GIVEN EXERCISE: Return the line containing "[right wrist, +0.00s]", the line containing "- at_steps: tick", and every line between them, exactly as they stand. Output nothing else.
___ DATA RECORDS
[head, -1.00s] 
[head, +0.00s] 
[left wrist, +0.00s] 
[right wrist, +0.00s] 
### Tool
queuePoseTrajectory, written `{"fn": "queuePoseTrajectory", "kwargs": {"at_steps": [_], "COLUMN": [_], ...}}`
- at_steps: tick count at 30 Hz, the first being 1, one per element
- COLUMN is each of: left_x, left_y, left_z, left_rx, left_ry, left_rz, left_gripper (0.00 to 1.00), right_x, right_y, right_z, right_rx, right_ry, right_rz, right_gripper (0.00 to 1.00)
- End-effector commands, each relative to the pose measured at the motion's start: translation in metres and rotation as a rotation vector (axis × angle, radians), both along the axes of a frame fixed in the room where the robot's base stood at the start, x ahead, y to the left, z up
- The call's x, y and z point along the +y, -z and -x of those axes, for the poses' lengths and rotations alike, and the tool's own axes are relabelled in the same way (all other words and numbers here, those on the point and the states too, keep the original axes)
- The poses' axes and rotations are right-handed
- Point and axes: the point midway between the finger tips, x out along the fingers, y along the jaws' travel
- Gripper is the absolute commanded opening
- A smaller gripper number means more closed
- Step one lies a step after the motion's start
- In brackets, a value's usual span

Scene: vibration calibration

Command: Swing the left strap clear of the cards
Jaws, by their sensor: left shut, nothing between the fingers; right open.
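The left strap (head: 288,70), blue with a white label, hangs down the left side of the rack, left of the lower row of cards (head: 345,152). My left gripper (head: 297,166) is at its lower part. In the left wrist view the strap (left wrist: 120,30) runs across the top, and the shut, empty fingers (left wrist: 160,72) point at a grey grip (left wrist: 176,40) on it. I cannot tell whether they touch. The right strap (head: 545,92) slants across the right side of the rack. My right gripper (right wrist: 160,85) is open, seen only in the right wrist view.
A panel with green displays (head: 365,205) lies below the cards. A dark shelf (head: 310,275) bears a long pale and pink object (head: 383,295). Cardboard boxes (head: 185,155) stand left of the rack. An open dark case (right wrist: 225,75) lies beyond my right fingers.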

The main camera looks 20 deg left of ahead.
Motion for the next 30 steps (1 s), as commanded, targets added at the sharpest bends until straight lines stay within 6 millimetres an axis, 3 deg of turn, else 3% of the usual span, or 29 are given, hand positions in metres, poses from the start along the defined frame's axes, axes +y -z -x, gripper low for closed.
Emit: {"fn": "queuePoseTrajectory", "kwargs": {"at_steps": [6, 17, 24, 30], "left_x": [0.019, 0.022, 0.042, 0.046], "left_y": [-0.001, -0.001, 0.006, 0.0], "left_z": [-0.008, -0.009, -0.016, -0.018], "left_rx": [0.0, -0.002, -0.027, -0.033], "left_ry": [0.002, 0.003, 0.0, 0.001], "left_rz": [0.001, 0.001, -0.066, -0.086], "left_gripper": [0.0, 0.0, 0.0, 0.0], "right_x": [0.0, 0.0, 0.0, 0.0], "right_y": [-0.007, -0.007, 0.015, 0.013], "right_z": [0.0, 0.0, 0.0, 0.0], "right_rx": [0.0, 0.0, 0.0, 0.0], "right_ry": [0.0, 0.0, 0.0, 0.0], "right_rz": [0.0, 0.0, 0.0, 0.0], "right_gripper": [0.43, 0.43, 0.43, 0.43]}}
______
___ DATA RECORDS
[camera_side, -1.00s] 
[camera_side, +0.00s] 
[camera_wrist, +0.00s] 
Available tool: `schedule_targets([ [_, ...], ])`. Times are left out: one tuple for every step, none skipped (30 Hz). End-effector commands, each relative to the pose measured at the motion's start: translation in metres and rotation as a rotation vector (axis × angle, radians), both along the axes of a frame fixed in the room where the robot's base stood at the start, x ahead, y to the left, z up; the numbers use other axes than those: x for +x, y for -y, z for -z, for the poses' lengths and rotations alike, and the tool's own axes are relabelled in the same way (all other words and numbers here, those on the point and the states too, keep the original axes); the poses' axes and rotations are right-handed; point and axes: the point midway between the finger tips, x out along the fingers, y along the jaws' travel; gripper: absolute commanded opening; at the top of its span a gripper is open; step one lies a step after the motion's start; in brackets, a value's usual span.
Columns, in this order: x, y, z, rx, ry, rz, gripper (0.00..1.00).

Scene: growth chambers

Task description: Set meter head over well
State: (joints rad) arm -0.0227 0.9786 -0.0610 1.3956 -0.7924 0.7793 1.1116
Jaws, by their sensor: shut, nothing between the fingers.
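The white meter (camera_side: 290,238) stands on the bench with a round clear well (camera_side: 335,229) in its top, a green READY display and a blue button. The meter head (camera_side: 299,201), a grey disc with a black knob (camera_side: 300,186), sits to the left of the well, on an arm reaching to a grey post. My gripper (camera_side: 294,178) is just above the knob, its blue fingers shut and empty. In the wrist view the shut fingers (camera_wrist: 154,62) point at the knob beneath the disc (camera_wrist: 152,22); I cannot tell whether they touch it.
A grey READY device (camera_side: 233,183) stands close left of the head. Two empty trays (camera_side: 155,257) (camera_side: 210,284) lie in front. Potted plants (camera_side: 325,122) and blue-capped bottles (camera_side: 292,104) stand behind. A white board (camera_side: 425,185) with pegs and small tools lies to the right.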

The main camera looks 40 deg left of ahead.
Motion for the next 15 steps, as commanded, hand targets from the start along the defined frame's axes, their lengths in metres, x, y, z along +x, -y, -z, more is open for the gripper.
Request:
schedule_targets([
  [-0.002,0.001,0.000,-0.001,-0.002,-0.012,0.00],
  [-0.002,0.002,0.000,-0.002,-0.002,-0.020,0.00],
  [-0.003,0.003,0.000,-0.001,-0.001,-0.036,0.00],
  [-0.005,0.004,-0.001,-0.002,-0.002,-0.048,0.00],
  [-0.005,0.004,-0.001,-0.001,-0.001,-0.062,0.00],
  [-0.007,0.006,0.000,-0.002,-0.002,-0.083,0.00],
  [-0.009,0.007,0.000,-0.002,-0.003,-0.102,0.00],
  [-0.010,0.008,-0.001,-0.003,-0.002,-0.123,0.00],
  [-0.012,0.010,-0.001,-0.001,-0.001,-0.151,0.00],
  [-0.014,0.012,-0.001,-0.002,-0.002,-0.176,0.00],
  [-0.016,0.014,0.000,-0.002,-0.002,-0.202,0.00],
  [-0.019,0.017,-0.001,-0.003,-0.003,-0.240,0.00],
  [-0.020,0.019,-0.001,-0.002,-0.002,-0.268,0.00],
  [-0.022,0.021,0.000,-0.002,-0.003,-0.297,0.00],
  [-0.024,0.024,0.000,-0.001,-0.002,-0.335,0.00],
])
______
___ DATA RECORDS
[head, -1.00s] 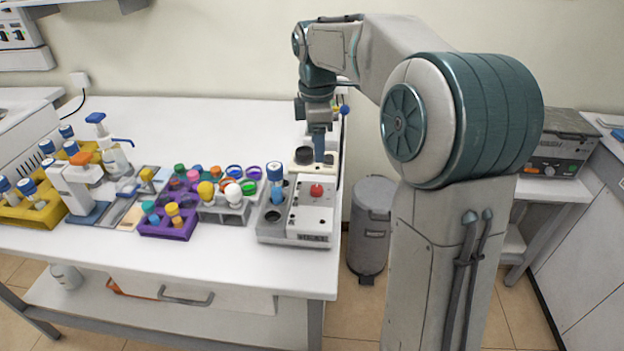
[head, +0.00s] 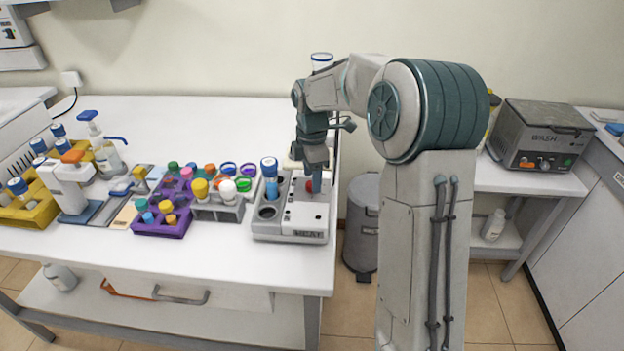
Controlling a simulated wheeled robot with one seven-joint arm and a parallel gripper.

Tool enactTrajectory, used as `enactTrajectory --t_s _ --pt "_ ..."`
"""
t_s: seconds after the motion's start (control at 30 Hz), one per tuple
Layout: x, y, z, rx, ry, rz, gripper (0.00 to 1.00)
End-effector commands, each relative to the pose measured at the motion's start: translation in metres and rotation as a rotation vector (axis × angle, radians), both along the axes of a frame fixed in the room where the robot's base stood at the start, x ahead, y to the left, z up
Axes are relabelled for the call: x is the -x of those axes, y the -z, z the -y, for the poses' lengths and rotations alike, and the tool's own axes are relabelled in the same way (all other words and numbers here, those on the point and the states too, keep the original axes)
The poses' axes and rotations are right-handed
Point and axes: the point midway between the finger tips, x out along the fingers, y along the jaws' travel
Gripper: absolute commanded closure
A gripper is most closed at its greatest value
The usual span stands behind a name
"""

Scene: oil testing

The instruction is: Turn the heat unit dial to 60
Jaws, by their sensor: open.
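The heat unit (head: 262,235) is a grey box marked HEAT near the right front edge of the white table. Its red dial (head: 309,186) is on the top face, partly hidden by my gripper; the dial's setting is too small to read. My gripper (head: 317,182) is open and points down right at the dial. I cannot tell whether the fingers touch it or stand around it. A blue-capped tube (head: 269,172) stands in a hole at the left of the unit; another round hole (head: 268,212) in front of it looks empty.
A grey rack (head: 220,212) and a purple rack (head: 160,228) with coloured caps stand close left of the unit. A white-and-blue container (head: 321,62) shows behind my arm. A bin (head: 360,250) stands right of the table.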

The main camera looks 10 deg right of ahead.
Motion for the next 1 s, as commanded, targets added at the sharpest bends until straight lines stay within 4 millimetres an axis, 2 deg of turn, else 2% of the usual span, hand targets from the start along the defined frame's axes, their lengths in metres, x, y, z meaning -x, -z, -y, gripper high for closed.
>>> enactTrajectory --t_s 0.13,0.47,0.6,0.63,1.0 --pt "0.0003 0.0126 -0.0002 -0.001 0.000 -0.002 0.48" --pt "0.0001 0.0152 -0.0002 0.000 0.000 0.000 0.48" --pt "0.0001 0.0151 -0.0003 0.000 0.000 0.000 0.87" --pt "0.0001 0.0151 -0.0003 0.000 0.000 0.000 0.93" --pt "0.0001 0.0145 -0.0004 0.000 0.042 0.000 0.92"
______
CORRECT OUTPUT:
[right wrist, +0.00s] 
### Tool
queuePoseTrajectory, written `{"fn": "queuePoseTrajectory", "kwargs": {"at_steps": [_], "COLUMN": [_], ...}}`
- at_steps: tick count at 30 Hz, the first being 1, one per element

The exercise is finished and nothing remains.